1) This is their world, college, even if it's talked about on HN they should not be conforming to our standards. Education, like software development, is about experimenting and failing and learning from it all. College is the place where they can do that. Step back and give them room to grow up.

2) They would be poor students if they weren't doing things that challenge everyone else, especially the older generation. This is where innovation and innovators will come from. I hope they don't give %!#@! what everyone is saying about them; it would be tragic if we quashed their spirit.



I agree that college is a chance to experiment and make mistakes. But I hope that they fail in making the changes they're advocating for.

It's good to hear people you disagree with. The students at Yale have been preventing opportunities to hear people they disagree with.


The problem I identify is that such "safe places", from what I understand, discourage experimentation and new ideas by shaming concepts that may offend them.

I am interested in hearing your logic behind how this specific movement is going to generate innovation & innovators, as I think you are claiming (correct me if I'm wrong please). I think you may be mistaken if you believe this is just a challenge against the older generation- it seems to be a challenge against the ideas that do not conform to their criteria of having to be inoffensive.


>discourage experimentation and new ideas by shaming concepts that may offend them.

Yeah, experimentation with new ideas like blackface and rape jokes.

I think the main issue with arguments against is that they rely on some black and white vision of the world (also ignoring that you can have places that aren't "safe spaces" to do your experimentation). Darwin would not have been limited by safe spaces. But hey, maybe KKK recruitment would.


My knowledge on this topic is limited to only the video I saw of a group of students arguing with a professor.

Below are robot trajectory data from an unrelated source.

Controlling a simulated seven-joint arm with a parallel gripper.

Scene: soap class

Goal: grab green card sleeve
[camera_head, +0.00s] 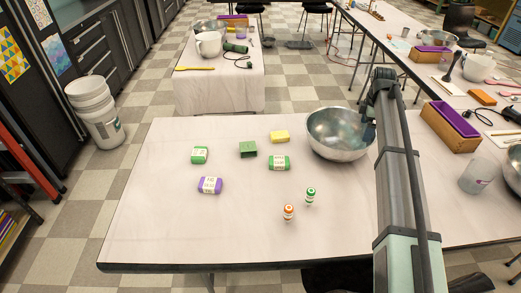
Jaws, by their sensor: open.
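A plain dark green block-like piece (248,149), which looks like the green card sleeve, lies on the near white table (150,235), left of the middle. Its openings are too small to make out. Two green soaps with white labels lie near it, one to the left (200,155) and one to the right (279,162). My gripper (368,132) is open, pointing down at the right rim of the metal bowl, well right of the sleeve and apart from it. Its fingertips are small and dark in this view.
A yellow block (279,137) lies behind the right soap. A purple soap (209,185) lies in front. Two small bottles, orange-capped (288,212) and green-capped (310,196), stand nearer. A large metal bowl (335,140) stands between sleeve and gripper. The table's front left is clear.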

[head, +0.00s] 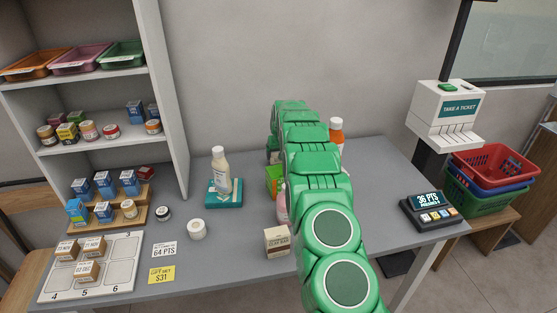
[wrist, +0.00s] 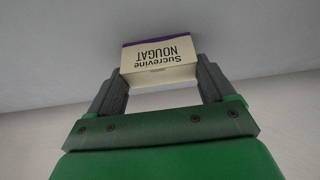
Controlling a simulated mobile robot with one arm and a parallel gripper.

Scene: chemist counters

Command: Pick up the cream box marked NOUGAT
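The cream box marked NOUGAT (wrist: 160,62) shows in the wrist view, with a purple edge and its lettering upside down. It sits between the fingertips of my gripper (wrist: 162,80), with a finger against each side. My gripper looks shut on it. Whether the box touches a surface is unclear. In the head view my green arm reaches away over the counter and hides my gripper and this box. A different small cream box (head: 277,241) stands at the counter's front edge, left of my arm; its lettering is too small to read surely.
A white bottle on a teal box (head: 224,194), a green carton (head: 273,180), an orange bottle (head: 336,130) and a white jar (head: 197,229) stand near my arm. Shelves (head: 170,95) rise at left. A card reader (head: 431,211) stands at right, beside clear counter.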

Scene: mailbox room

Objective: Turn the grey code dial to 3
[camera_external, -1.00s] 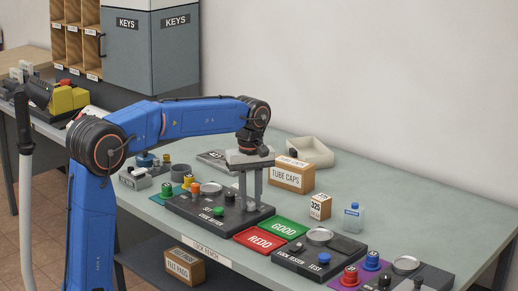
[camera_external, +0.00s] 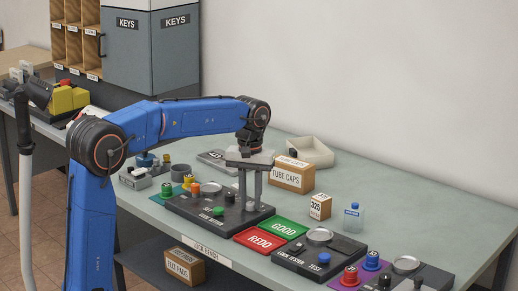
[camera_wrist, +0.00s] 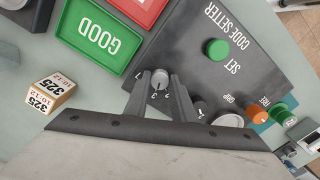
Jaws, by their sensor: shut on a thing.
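The code setter (camera_external: 180,203) is a dark sloped panel on the bench in the external view. It also fills the upper right of the wrist view (camera_wrist: 195,35). Its grey code dial (camera_wrist: 160,76) is a small round knob with a light mark, and digits, including a 3, stand around its lower side. My gripper (camera_wrist: 160,84) points down with a finger on each side of the dial and is shut on it. The exact number at the mark is too small to tell.
The panel's green SET button (camera_wrist: 217,49) and an orange knob (camera_wrist: 257,114) lie off to the side. Green GOOD (camera_external: 285,228) and red REDO (camera_external: 260,240) trays adjoin the panel. A TUBE CAPS box (camera_external: 292,176) stands behind my gripper.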

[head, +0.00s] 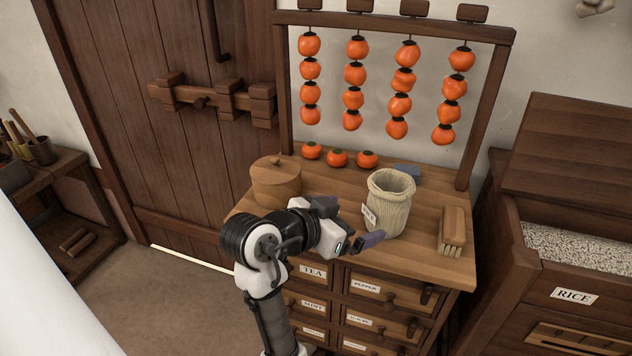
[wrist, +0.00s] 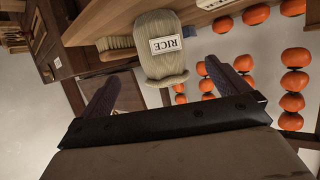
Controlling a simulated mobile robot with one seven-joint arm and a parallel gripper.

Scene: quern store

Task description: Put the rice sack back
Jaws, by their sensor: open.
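The rice sack (head: 390,207) is a pale woven bag with a round rolled rim and a RICE label. It stands upright on the wooden top of the drawer cabinet (head: 432,262). My gripper (head: 362,236) is at the front left of the sack in the head view, open and empty. In the wrist view the sack (wrist: 158,62) appears upside down, ahead of and between my two spread fingers (wrist: 167,88). The fingers look apart from it. The inside of the sack is mostly hidden.
A round lidded wooden box (head: 276,182) stands left of the sack, a brush (head: 453,229) right of it. Behind are several persimmons (head: 337,158), a blue item (head: 407,172) and a rack of hanging persimmons (head: 403,79). An open RICE bin (head: 575,270) full of grains stands at right.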

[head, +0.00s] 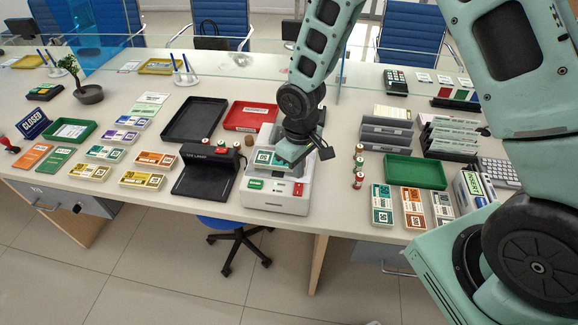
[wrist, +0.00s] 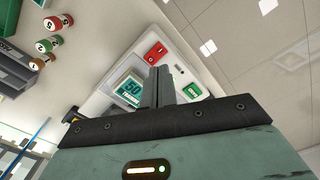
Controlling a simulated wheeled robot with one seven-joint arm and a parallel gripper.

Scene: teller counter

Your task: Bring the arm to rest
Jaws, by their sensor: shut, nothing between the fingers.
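My gripper (head: 299,165) is low over the white note-counting machine (head: 271,203) at the middle of the counter. In the wrist view its two fingers (wrist: 159,82) are together with nothing between them. A teal banknote bundle (head: 264,158) marked 50 lies in the top of the machine, beside the fingers; it also shows in the wrist view (wrist: 129,90). I cannot tell whether the fingertips touch the machine. My arm reaches down from the top of the head view.
A black UV lamp device (head: 208,172) stands left of the machine. Black (head: 195,120) and red (head: 250,116) trays lie behind. Several coin rolls (head: 358,180) and a green tray (head: 414,171) are to the right. A glass screen (head: 230,60) runs along the back.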

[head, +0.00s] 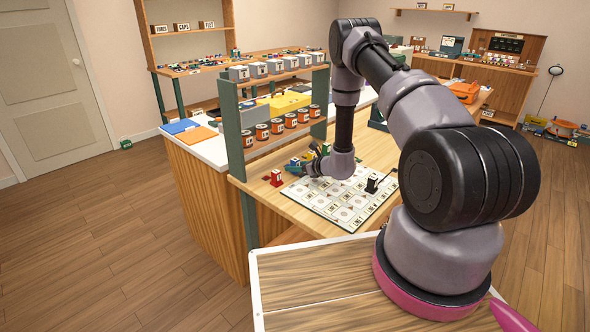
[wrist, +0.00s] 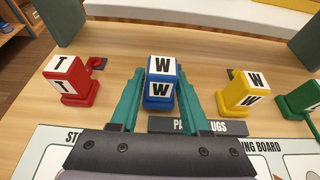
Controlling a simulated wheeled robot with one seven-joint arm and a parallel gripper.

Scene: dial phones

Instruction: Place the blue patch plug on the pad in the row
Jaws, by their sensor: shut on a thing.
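The blue patch plug (wrist: 160,85) stands on the wooden table, with a white W label on its top and front. In the wrist view my gripper (wrist: 162,98) has its teal fingers on both sides of it, shut on it. In the head view my gripper (head: 304,166) is low at the far edge of the white board (head: 335,211), and the plug there is partly hidden. The pads show as squares on the board; my arm hides some of them. A black plug (head: 371,184) stands on the board's right part.
A red plug (wrist: 70,80) marked T stands left of the blue one. A yellow plug (wrist: 239,90) marked W and a green plug (wrist: 299,99) stand to the right. A dark label strip (wrist: 198,126) lies before them. A shelf with orange-labelled cans (head: 277,126) rises at the left.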

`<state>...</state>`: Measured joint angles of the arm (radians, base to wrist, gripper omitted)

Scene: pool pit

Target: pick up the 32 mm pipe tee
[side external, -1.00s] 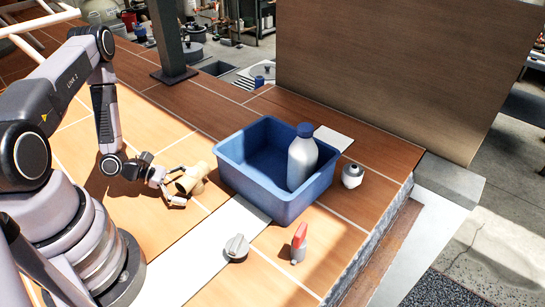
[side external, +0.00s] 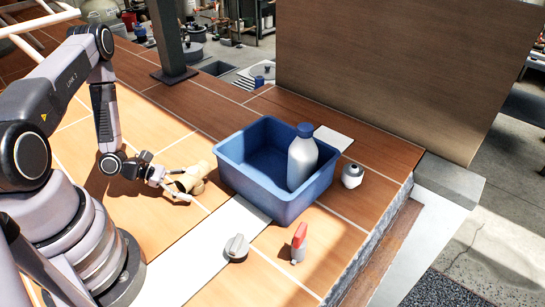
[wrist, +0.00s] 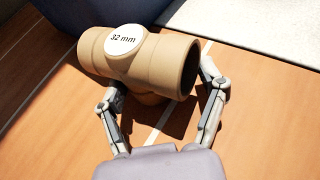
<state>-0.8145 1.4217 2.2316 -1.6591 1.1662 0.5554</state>
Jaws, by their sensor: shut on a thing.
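The 32 mm pipe tee (wrist: 150,62) is tan, with a white round label reading "32 mm". In the side view the tee (side external: 195,178) is low at the planks, left of the blue tub. I cannot tell whether it touches them. My gripper (wrist: 162,82) is shut on the tee, with one finger at each side of it in the wrist view. The right finger is by the open pipe end; the left fingertip is partly hidden under the tee. In the side view my gripper (side external: 179,184) is at the tee's near left side.
The blue tub (side external: 249,190) holds a grey bottle (side external: 302,160) with a blue cap. A grey knob-like part (side external: 237,248), a red-handled part (side external: 299,242) and a white-and-dark fitting (side external: 352,175) stand around it. A dark post (side external: 168,40) rises behind. Planks left of the tee are clear.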

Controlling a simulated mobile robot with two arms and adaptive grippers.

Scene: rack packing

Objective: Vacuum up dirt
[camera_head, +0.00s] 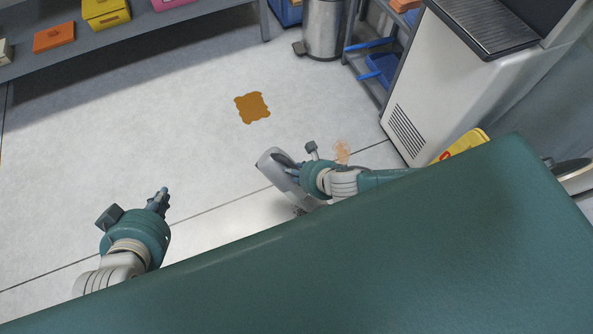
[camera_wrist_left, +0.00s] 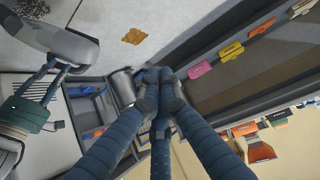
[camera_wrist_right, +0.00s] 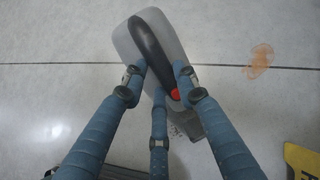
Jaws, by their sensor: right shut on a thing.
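My right gripper (camera_head: 285,170) is shut on the dark handle of a grey handheld vacuum (camera_head: 273,164). In the right wrist view, the vacuum's handle (camera_wrist_right: 150,45) with its red button (camera_wrist_right: 175,94) lies between my fingers, and the grey body is over the floor. A brown dirt patch (camera_head: 252,107) lies on the floor beyond the vacuum. A fainter orange patch (camera_head: 342,151) lies to the right of the vacuum, apart from it; it also shows in the right wrist view (camera_wrist_right: 260,61). My left gripper (camera_head: 161,197) is empty, its fingertips together in the left wrist view (camera_wrist_left: 160,78).
A grey shelf (camera_head: 150,42) with coloured boxes stands at the back left. A metal bin (camera_head: 322,28), a rack with blue trays (camera_head: 380,68) and a white machine (camera_head: 425,95) stand at the right. A yellow sign (camera_head: 462,146) is beside the machine.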

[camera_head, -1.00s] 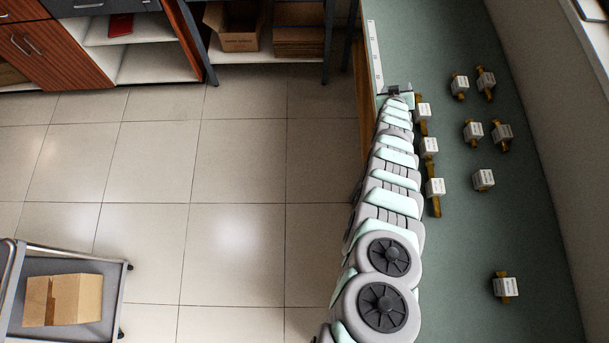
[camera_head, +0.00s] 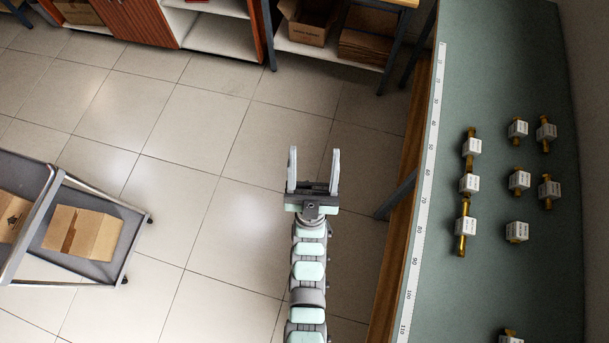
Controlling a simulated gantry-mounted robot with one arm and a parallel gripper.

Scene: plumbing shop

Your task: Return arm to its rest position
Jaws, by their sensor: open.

The students were arguing about the FUNDAMENTAL criteria of what should be allowed to be expressed. If something offends people, that's not acceptable. So, this criteria is not limited to only "new ideas like blackface and rape jokes"- it's anything that is considered offensive, and that's why it may discourage experimentation.


> My knowledge on this topic is limited to only the video I saw of a group of students arguing with a professor.

I don't think one video is any more than an anecdote, not representative of all these people doing all these things at all these colleges nationwide.


Yup! You're right, and I wasn't referring to all colleges nationwide. Just the points backed in the video I saw.

Can you give me sources that exemplify supporters of safe spaces who aren't fundamentally against shaming any idea that may offend people?


Well, it is also the world of professors, grad students, administrators, etc.

I know American culture is in love with undergrads and their "college experience", but I don't see why they are such key stakeholders that they should be allowed to demand that members of those other groups be fired and otherwise make their lives and work difficult.

Customers usually don't have any mechanism for getting the CEO fired other than not buying the product.


>This is where innovation and innovators will come from.

That's the really scary part - you'll have to sift trough these guys to hire someone one day, fortunately this doesn't represent 100% of student population.